Select and copy out every line in the records containing "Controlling".
-- Start Task material --
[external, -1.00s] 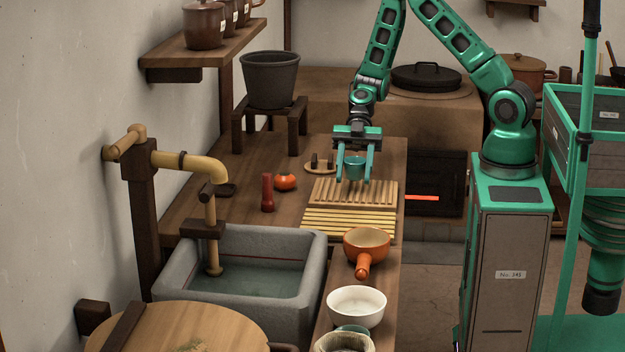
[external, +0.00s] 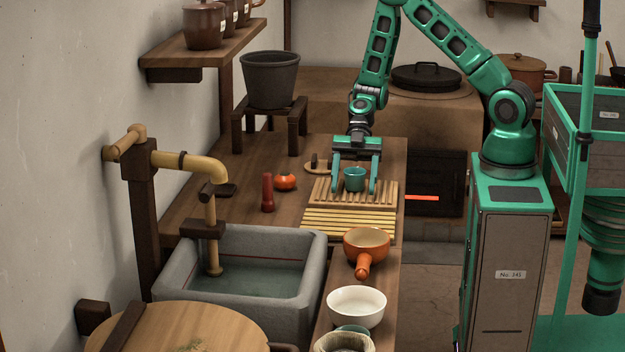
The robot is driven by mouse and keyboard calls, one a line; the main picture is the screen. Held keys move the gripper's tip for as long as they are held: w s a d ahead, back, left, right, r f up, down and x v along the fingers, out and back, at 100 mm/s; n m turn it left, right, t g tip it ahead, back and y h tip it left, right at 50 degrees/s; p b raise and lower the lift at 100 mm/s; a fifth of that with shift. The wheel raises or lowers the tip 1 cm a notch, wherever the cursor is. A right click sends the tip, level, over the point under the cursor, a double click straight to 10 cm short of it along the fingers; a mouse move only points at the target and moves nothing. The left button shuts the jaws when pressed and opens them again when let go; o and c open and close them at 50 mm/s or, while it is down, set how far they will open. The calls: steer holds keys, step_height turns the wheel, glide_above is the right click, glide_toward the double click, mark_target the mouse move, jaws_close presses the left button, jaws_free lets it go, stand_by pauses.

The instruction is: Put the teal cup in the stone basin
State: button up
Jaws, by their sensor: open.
-- End Task material --
-- Start Task material --
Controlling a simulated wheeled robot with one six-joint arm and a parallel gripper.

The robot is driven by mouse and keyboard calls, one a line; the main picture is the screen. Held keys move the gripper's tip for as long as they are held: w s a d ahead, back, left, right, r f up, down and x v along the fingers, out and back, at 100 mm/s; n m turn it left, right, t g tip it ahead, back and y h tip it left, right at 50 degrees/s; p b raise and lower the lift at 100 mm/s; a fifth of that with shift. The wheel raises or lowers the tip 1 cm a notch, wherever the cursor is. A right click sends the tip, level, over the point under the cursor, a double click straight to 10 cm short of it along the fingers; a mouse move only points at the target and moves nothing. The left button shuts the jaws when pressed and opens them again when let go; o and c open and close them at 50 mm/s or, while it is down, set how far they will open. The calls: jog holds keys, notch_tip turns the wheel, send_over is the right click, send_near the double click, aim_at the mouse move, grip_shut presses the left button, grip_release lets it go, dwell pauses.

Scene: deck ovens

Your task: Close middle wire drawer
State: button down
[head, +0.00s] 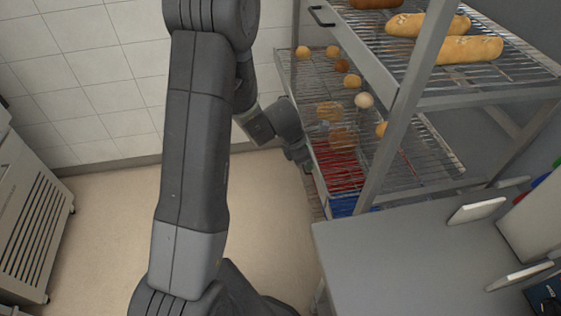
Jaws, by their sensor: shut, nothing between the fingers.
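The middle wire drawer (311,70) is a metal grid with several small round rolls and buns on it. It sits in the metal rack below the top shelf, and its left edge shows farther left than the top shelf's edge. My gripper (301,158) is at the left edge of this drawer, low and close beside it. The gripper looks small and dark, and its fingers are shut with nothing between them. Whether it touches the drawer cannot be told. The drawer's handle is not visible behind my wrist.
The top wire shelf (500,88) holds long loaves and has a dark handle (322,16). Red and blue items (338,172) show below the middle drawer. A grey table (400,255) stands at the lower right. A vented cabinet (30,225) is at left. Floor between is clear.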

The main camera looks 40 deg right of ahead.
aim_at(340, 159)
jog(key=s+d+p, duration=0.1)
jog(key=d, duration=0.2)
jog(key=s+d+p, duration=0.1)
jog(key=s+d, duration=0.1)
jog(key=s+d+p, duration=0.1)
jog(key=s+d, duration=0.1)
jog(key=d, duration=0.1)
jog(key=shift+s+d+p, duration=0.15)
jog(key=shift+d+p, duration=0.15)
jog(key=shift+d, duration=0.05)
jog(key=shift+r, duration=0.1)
-- End Task material --
-- Start Task material --
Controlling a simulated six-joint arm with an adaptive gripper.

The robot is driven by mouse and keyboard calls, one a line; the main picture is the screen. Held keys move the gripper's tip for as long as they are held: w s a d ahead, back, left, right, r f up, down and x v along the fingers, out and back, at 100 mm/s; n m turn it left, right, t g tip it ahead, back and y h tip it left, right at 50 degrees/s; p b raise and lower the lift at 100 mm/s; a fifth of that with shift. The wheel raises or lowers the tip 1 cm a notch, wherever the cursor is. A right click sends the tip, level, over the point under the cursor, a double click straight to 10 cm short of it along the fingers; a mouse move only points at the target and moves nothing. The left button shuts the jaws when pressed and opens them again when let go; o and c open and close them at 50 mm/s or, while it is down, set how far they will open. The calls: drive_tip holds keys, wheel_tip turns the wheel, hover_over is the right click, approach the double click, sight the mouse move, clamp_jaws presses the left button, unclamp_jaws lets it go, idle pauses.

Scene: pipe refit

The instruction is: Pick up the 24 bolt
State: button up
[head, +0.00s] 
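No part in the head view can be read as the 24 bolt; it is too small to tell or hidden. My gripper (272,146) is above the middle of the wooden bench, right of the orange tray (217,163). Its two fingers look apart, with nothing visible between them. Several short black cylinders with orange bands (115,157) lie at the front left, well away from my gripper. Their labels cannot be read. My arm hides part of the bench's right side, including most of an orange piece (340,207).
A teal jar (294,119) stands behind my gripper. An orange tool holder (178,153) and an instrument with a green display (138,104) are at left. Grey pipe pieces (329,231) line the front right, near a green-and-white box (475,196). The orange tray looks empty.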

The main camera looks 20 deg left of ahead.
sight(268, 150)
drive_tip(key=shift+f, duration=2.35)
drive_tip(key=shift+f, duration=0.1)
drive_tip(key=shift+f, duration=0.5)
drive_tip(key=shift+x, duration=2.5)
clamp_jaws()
-- End Task material --
* _The output_
Controlling a simulated wheeled robot with one six-joint arm and a parallel gripper.
Controlling a simulated six-joint arm with an adaptive gripper.

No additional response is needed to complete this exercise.